Biden's pardons will help thousands with past convictions, but few today are in federal prison just for possessing marijuana
- President Joe Biden's pardons for federal marijuana possession will help thousands with past convictions.
- Today, however, few people — less than 150 — are in federal prison simply for cannabis possession.
President Joe Biden's decision to grant pardons to people who have been convicted of marijuana possession at the federal level reflects a broader, bipartisan shift away from incarceration for cannabis.
In a statement on Thursday, Biden said that "no one should be in jail just for using or possessing marijuana." And while his pardons will be welcome news for those with a federal conviction — an obstacle to stable housing and steady employment — only a handful of people will be freed because of it.
The vast majority of those serving time for drug possession are doing so at the state level, though in his statement announcing the pardons Biden encouraged governors to do the same with prisons in their jurisdictions.
According to the United States Sentencing Commission, a federal agency, in the fiscal year 2021, which ended last June, just 149 people were in federal prison for simple possession of marijuana, down from more than 2,000 in the fiscal year 2015.
The last time the US Sentencing Commission reported federal convictions for simple marijuana possession was in the fiscal year 2017. Then, 92 people were put behind bars for the offense, reflecting a years-long decline in such cases. By comparison, there were 160 such convictions in 2007 — and 267 a decade earlier.

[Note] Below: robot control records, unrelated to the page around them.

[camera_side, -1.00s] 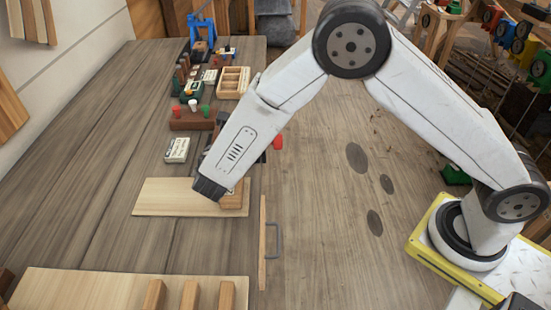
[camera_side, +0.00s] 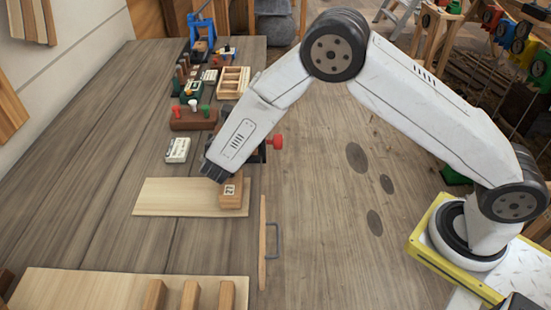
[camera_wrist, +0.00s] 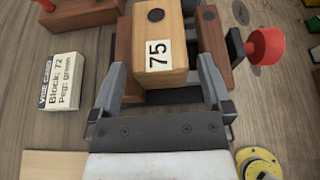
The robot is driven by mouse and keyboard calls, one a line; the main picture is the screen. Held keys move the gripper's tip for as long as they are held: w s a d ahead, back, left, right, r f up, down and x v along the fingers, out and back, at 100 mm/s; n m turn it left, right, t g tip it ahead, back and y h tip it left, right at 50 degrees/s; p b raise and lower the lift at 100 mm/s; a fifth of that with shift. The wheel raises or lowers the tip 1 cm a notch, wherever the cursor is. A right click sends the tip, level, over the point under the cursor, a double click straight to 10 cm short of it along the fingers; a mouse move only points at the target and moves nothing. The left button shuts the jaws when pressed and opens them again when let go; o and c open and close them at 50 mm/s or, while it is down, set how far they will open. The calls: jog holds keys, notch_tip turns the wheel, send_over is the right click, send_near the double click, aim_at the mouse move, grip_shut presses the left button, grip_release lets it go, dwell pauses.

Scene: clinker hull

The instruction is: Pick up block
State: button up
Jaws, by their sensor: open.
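A wooden block marked 75 (camera_wrist: 174,30) shows in the wrist view, standing between dark-topped wooden pieces of a vise-like fixture. My gripper (camera_wrist: 162,64) is open, its grey fingers on either side of this block in the picture; I cannot tell whether they touch it. In the side view my gripper (camera_side: 214,172) is over the far part of a pale board (camera_side: 170,198). A numbered wooden block (camera_side: 231,192) stands at the board's right end, just below and right of my gripper. My arm hides most of the fixture there.
A white card (camera_wrist: 61,82) reading "Block: 72, Peg: green" lies left of the fixture. A red knob (camera_wrist: 266,46) juts out at right. A peg rack (camera_side: 192,120) and divided tray (camera_side: 233,82) stand farther back. A nearer board (camera_side: 80,290) carries several wooden pieces.

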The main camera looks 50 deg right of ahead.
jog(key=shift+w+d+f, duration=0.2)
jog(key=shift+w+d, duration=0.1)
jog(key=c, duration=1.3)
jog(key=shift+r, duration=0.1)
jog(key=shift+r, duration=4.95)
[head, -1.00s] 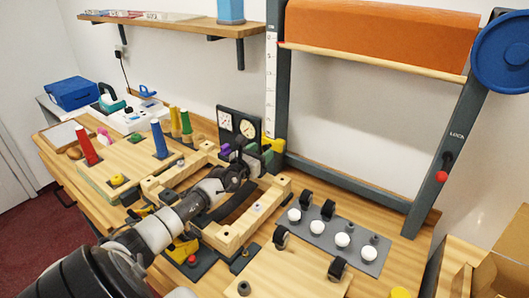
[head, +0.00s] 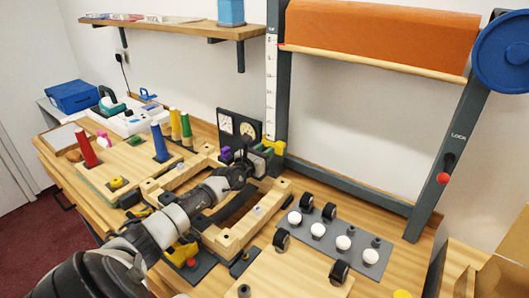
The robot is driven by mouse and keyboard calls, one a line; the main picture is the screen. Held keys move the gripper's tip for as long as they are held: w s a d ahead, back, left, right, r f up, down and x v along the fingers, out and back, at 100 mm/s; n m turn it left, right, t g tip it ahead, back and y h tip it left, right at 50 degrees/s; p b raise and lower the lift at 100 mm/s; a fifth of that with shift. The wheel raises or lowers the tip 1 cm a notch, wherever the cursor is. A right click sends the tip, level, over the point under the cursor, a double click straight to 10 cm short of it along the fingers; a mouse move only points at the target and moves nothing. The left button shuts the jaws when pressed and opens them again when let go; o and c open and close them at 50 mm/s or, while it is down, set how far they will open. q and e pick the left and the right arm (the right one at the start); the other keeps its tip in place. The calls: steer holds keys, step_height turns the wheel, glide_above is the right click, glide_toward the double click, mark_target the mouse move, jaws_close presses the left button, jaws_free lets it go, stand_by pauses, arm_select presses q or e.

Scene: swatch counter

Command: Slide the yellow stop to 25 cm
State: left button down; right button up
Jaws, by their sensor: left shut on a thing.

Of those serving time for marijuana offenses, the vast majority were convicted of trafficking. In the fiscal year 2021, according to the commission, 1,005 people were in federal prison for trafficking marijuana, compared to just under 3,500 in 2015.
The overwhelming majority of those in federal prison today for drug offenses are in fact those convicted of trafficking, including of heroin and cocaine: some 17,608 people, per the most recent data, or a little over 30% of all federal prisoners. Just over 300 people — or 0.5% of the total prison population — are behind bars for any sort of drug possession.
Advocates of criminal justice reform said Biden's pardons will indeed change thousands of lives, but there's more the White House can do to right what the president now calls the wrongs of the war on drugs.
"Congress is so broken, it's hard to get some things done, especially on criminal justice — it's gotten so politicized," Kevin Ring, president of Families Against Mandatory Minimums, told Insider. "It's really important that he uses clemency authority in a smart way like this — and keeps going."